Liberal Theology: The Conservatives Fight Back

Liberal Theology: The Conservatives Fight Back September 26, 2014

Liberal theology emerged in the 19th Century and regularly drew response from the traditionalists, the orthodox or the conservative. Trials just prior to the 20th Century favored the conservatives but in the 2d and 3d decade of the 20th Century the liberals began to win. This story is told in Roger Olson, The Journey of Modern Theology. Conservatives “won” the well-known Scopes Trial but lost the public; J. Gresham Machen was tried by his own Presbyterian denomination for his opposition to liberals and was suspended from its ministry in 1935.

Roger Olson’s theme is that conservatives fought back in a “modern” way or as another form of modernity. In other words, in many ways the fundamentalist posture came by way of assuming modernity’s assumptions in order to speak against it.
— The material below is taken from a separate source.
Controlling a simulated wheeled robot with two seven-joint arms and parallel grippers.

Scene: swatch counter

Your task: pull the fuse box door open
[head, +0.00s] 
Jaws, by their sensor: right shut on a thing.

Olson focuses on Charles Hodge (for a study of Hodge, see Paul Gutjahr). He taught more than 3000 students at Princeton and his 3 volume systematics was a major theological textbook or reference book for 20th Century’s pastors and professors. He was part of what is often called Old Princeton School Theology that, when it lost out at Princeton, moved to Westminster Theological Seminary. A. Alexander, C. Hodge, A.A. Hodge, and B.B. Warfield and then J.G. Machen. Hodge may have been its most influential theologian.

The theology at work here is often called fundamentalism, and is marked by maximal conservatism vs. maximal modernism (in liberal theology): orthodoxy morphed into the term fundamentalism and then later into neo-evangelicalism and then evangelicalism (Olson, p. 215). Original fundamentalism was not originally politically aligned (William Jennings Bryan was a progressive).

Olson: one cannot limit “modern” to “liberal” for it also includes “fundamentalism” since it too was a modern expression of theology. Hodge formed orthodox theology shaped by modernity’s themes and methods. Furthermore, he is modern in that he responded to and fought against modernity. In particular (see below), he wanted theology to be “scientific” et al..

1. Hodge constructs a modern form of Protestant orthodoxy. Olson’s paradigmatic quotation: during his time, Hodge said, “a new idea never originated in this seminary” (217). With the world changing, he wanted to hold firm. They not only abhorred liberalism but also revivalism.

2. Hodge became a success story: grew up there, went to school there, and established his career there. He edited The Princeton Review for forty years (name changes included). He wrote a famous devotional book called The Way of Life. He was well liked, gregarious, and did not tolerate ambiguity. He was famous as a polemicist. Deeply devout.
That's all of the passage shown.